PROBLEM REQUIREMENTS = Reproduce each line bearing the word "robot".

Start DATA LINES

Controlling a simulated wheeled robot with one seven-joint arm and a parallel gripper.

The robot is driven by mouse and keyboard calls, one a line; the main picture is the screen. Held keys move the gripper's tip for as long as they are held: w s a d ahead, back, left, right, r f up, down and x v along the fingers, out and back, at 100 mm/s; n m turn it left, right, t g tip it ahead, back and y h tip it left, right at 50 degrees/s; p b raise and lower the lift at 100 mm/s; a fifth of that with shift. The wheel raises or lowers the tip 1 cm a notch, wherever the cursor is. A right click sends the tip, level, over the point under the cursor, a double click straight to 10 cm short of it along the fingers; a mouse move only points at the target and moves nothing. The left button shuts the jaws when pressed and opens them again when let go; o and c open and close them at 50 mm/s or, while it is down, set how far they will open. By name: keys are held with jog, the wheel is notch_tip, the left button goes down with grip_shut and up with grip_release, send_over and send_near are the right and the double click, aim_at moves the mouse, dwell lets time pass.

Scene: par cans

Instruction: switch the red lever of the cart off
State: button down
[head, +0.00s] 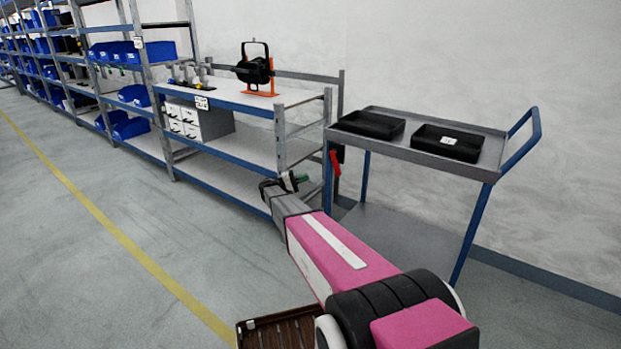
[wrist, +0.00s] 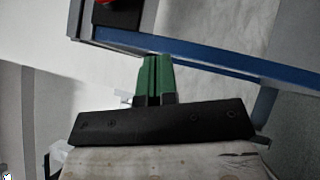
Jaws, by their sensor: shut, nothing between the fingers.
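The cart (head: 400,150) stands at the right in the head view, with a grey top and blue legs. Its red lever (head: 335,163) hangs at a slant by a black box at the cart's left end. In the wrist view only a bit of red, likely the lever (wrist: 106,2), shows at the top edge on a black box (wrist: 118,14). My gripper (head: 295,181) is left of the lever and a little lower in the head view, apart from it. In the wrist view its green fingers (wrist: 155,62) are together and empty, below the black box in the picture.
Two black trays (head: 447,142) (head: 367,124) lie on the cart's top. A workbench (head: 240,99) with a black lamp (head: 255,68) on an orange stand is left of the cart. Shelves with blue bins (head: 117,52) run further left. The floor (head: 100,240) at the left is clear.

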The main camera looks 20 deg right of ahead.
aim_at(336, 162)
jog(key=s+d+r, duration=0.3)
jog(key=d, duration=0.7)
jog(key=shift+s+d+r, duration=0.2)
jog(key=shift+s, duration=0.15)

End DATA LINES

EXERCISE OUTPUT =
Controlling a simulated wheeled robot with one seven-joint arm and a parallel gripper.
The robot is driven by mouse and keyboard calls, one a line; the main picture is the screen. Held keys move the gripper's tip for as long as they are held: w s a d ahead, back, left, right, r f up, down and x v along the fingers, out and back, at 100 mm/s; n m turn it left, right, t g tip it ahead, back and y h tip it left, right at 50 degrees/s; p b raise and lower the lift at 100 mm/s; a fifth of that with shift. The wheel raises or lowers the tip 1 cm a notch, wherever the cursor is. A right click sends the tip, level, over the point under the cursor, a double click straight to 10 cm short of it along the fingers; a mouse move only points at the target and moves nothing. The left button shuts the jaws when pressed and opens them again when let go; o and c open and close them at 50 mm/s or, while it is down, set how far they will open. By name: keys are held with jog, the wheel is notch_tip, the left button goes down with grip_shut and up with grip_release, send_over and send_near are the right and the double click, aim_at moves the mouse, dwell lets time pass.

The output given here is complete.